The jacket is less fitted than some other ladies’ jackets, which may be a pro or a con depending on personal preference but does leave plenty of room to fit other layers of clothing underneath.
Patagonia Women’s Torrentshell Jacket
A functional but relatively attractive rain jacket, the Patagonia Torrentshell jacket is a 2.5-layer waterproof and breathable performance-standard shell at a fraction of the price. Ideal for layering on the trail, the Torrentshell can be sealed up against the elements by using the interior and exterior storm flaps that run the full length of the central zip and are protected by a chin guard.
The two-way-adjustable hood, which can be rolled down, has a laminated visor that ensures water runs away from the face and body – even in heavy showers and light winds. All zips on the jacket are also DWR-treated and the shell is 100 per cent recycled nylon rip-stop with a dowry (durable water repellent) finish. As far as we could tell and feel, the jacket felt pretty durable without feeling totally rigid.
Although there are two zipped hand warmer pockets and an internal mesh drop pocket, an additional breast or side arm pocket would have been a nice addition, particularly as it doesn’t seem to have been omitted in favour of weight-reduction. On the plus side the jacket is stow-able in its own pocket, making it easy to chuck in a backpack when heading out on a hike or ride.

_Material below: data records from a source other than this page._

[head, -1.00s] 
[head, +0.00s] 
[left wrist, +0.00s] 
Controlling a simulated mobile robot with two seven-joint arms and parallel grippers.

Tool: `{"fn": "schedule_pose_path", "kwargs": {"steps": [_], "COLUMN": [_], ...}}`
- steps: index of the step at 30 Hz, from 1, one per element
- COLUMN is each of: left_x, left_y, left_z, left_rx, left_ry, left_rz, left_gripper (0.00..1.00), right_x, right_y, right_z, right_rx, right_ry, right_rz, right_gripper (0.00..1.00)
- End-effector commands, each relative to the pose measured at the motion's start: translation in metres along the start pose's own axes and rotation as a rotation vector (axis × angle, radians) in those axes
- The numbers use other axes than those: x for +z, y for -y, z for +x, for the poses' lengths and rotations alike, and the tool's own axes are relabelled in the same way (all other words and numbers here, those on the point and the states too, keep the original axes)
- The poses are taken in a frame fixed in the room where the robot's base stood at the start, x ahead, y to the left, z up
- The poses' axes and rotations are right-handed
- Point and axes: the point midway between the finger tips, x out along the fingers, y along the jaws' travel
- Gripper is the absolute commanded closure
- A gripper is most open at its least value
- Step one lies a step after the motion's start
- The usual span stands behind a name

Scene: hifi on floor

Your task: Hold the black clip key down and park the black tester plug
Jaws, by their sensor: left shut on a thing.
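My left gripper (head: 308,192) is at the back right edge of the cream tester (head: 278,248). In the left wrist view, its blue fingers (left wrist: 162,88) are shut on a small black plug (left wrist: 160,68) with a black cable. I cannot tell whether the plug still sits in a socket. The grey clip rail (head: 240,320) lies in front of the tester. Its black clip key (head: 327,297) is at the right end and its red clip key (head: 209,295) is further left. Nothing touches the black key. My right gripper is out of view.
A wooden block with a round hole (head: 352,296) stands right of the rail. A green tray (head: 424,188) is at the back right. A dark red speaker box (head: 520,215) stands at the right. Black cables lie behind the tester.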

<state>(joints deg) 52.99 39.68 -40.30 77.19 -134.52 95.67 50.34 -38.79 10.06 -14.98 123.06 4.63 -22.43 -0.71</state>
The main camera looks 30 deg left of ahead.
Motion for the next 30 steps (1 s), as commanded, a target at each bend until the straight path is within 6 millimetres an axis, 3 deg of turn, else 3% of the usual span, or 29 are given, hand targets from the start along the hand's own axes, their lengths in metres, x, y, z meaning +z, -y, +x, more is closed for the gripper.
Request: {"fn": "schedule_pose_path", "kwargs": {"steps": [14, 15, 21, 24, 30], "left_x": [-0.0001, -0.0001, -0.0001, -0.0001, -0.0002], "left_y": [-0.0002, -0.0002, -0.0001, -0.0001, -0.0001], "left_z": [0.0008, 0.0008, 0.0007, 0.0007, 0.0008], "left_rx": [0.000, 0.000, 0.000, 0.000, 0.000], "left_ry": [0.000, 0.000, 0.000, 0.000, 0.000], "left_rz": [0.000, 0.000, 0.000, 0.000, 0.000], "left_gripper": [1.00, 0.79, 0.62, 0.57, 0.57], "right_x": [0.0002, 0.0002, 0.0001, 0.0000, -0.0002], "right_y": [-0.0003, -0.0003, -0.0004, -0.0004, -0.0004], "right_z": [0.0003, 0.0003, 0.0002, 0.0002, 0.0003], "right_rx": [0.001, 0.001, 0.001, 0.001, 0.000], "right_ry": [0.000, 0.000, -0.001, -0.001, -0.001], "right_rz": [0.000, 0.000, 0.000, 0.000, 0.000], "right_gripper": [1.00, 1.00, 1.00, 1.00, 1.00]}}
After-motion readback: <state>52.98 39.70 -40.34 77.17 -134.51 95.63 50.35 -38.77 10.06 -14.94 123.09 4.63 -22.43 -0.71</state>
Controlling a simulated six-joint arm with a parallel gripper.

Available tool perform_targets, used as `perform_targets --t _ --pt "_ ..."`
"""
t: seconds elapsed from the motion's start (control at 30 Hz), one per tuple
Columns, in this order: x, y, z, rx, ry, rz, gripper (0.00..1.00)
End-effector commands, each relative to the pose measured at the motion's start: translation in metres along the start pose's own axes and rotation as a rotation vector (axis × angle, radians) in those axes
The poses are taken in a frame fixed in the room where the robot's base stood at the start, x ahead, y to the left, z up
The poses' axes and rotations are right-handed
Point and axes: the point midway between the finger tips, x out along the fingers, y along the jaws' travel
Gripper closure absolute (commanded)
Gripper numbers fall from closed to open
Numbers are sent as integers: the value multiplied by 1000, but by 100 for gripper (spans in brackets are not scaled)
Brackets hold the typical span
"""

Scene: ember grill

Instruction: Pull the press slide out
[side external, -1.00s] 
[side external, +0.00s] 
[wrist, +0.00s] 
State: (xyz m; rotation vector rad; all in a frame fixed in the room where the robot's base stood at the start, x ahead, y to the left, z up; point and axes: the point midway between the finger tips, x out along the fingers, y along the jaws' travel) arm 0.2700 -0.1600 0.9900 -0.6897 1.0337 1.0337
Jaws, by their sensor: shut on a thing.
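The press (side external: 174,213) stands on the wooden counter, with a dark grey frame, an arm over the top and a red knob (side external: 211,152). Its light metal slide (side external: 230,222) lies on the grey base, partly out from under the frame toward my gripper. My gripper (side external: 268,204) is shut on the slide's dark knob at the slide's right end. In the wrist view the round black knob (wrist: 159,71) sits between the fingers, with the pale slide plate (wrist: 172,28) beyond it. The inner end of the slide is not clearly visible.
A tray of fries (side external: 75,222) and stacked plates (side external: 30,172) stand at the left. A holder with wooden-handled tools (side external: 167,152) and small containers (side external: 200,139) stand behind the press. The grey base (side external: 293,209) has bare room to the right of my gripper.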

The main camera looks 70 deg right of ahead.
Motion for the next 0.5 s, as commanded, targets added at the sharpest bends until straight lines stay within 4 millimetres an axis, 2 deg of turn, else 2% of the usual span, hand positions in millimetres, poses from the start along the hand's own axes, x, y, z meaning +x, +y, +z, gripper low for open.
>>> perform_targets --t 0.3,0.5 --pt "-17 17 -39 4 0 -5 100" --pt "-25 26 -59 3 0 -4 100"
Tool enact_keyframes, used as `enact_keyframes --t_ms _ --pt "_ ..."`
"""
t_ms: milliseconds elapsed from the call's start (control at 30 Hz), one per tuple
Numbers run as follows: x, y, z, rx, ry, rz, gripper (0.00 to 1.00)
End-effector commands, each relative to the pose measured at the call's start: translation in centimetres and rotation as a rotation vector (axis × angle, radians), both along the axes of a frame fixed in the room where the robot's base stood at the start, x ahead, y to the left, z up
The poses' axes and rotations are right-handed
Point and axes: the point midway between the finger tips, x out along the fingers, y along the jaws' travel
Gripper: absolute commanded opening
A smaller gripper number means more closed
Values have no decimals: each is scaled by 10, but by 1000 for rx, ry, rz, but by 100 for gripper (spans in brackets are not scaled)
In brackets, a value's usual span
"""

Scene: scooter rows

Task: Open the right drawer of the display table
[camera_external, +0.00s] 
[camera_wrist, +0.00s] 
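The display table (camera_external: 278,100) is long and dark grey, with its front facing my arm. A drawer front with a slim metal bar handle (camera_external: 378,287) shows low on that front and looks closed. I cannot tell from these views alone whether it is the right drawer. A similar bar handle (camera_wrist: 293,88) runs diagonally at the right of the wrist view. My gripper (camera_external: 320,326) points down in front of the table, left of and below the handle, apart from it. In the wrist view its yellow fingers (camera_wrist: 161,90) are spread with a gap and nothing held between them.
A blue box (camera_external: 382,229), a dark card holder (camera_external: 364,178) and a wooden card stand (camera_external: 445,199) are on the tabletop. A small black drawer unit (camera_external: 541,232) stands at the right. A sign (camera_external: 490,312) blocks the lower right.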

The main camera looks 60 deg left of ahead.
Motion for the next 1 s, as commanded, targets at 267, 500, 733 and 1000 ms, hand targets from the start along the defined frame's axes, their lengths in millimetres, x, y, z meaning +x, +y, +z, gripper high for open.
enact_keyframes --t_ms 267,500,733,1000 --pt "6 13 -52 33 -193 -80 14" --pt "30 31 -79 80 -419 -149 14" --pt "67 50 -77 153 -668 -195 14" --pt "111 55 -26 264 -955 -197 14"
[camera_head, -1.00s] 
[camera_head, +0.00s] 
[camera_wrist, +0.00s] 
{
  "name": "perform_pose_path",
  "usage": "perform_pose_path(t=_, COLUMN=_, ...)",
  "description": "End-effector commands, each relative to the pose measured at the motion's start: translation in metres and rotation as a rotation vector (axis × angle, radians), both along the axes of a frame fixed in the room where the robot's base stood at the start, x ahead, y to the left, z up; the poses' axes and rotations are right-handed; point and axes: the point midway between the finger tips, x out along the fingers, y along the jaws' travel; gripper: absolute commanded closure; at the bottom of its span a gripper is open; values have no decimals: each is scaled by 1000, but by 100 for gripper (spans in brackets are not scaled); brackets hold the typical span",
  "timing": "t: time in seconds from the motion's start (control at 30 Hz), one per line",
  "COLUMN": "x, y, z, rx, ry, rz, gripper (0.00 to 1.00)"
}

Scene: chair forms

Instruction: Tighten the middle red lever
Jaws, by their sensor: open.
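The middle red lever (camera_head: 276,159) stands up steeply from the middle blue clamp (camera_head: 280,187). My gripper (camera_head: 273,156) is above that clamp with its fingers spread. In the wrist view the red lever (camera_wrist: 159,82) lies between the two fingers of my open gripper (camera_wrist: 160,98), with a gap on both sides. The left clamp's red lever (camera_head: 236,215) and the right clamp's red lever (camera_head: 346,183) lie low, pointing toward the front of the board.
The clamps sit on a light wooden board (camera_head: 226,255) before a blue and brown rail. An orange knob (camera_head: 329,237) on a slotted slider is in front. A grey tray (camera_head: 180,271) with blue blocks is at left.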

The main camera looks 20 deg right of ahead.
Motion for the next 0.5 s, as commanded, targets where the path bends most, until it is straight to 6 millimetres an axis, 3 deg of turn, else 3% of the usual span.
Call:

The looser fit makes it ideal for layering a lot out on the trail, providing flexibility in terms of warmth. On the flip side, the Torrentshell’s fit can be adjusted to be as snug as desired at the waist using the drawcord hem, ensuring warm air stays in and rain stays out. The Velcro cuffs can also be made more or less snug as needed. In warmer months or in periods of higher activity, the Torrentshell’s pit zips can be opened to allow for extra ventilation around the torso and avoid the wearer feeling too muggy.
On the whole, this is a great shell that works across different seasons and temperatures thanks to its loose fit and ability to layer, and great breathability and waterproofing provided by the H2No technology.